Each line containing the word "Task" should be found and copied.

**Data shown:**
— START —
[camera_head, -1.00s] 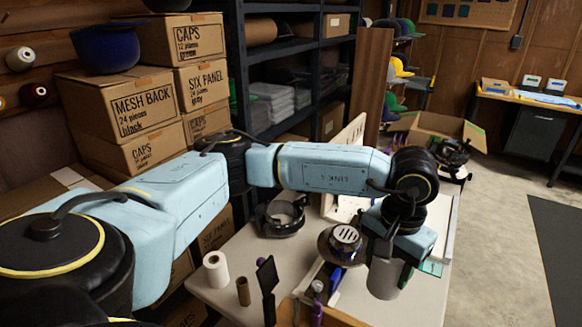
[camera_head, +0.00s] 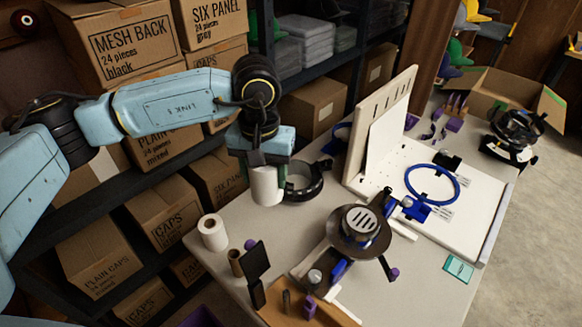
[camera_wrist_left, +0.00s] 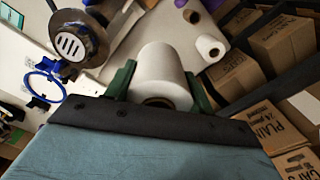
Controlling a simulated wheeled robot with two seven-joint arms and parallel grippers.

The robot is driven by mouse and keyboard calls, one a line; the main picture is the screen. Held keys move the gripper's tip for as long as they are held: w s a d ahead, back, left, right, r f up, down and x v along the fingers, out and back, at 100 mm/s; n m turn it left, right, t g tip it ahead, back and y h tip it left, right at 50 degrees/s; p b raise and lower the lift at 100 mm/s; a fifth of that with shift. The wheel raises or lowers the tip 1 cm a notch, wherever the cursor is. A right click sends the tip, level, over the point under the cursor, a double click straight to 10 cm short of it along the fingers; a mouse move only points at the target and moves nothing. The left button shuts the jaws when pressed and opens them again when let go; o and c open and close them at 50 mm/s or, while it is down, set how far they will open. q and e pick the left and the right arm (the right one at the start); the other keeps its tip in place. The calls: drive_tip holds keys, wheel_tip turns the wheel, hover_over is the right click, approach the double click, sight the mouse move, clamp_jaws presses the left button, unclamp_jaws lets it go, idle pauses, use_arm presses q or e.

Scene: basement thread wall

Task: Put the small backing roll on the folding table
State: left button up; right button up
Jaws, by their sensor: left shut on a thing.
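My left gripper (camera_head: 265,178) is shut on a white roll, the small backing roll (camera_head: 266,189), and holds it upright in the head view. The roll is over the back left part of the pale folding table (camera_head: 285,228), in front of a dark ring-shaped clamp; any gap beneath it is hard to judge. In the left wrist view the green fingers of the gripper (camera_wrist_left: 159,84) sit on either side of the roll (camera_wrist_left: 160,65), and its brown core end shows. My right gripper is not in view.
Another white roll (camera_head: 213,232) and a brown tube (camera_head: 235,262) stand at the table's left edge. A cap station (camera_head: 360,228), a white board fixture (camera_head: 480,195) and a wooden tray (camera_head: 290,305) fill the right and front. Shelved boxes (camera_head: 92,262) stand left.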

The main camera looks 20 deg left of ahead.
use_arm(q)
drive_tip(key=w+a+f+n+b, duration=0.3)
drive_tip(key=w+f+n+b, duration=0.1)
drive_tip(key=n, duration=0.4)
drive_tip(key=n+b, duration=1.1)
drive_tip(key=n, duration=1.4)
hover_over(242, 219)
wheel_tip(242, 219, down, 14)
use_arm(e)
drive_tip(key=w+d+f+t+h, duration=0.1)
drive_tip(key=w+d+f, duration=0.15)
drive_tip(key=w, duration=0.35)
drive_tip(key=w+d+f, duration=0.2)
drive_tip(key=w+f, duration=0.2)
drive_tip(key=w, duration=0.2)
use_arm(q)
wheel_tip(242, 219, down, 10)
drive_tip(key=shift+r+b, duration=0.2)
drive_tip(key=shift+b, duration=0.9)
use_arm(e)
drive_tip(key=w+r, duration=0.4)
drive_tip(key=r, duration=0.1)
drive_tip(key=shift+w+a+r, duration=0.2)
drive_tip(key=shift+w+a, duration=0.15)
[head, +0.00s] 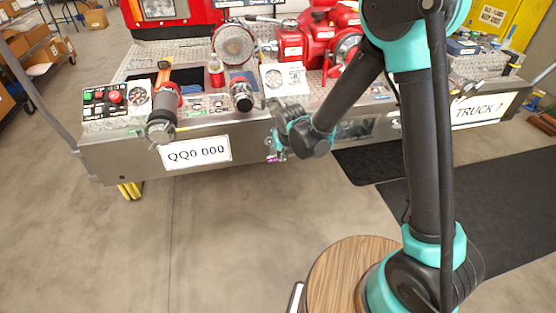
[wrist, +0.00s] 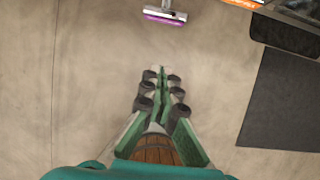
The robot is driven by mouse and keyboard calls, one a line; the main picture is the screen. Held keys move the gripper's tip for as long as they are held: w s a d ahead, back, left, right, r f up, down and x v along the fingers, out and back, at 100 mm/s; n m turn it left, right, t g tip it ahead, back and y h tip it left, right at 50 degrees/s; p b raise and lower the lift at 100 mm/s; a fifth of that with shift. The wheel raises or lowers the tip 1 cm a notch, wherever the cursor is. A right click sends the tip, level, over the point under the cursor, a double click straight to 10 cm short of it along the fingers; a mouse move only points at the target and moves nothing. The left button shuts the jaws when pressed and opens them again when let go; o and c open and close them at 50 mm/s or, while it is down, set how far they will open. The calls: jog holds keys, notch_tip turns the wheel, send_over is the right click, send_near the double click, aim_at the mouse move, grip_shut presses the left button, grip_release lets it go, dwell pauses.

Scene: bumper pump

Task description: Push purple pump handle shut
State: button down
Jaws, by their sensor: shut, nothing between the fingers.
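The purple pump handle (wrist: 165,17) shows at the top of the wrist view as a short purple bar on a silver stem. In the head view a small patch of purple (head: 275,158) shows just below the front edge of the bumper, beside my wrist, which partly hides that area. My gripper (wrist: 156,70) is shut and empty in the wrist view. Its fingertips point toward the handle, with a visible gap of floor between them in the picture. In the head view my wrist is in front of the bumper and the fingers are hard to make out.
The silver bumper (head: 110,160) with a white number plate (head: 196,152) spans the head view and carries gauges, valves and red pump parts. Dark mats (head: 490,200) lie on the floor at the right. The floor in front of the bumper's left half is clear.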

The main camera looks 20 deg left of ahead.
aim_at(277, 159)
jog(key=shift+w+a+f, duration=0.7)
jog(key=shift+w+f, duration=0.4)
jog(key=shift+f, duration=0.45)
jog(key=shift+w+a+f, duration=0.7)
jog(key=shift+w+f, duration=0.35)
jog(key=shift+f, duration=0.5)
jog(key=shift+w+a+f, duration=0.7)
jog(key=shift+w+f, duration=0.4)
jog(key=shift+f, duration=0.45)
— END —
**Answer:**
Task: Put the small backing roll on the folding table
Task description: Push purple pump handle shut

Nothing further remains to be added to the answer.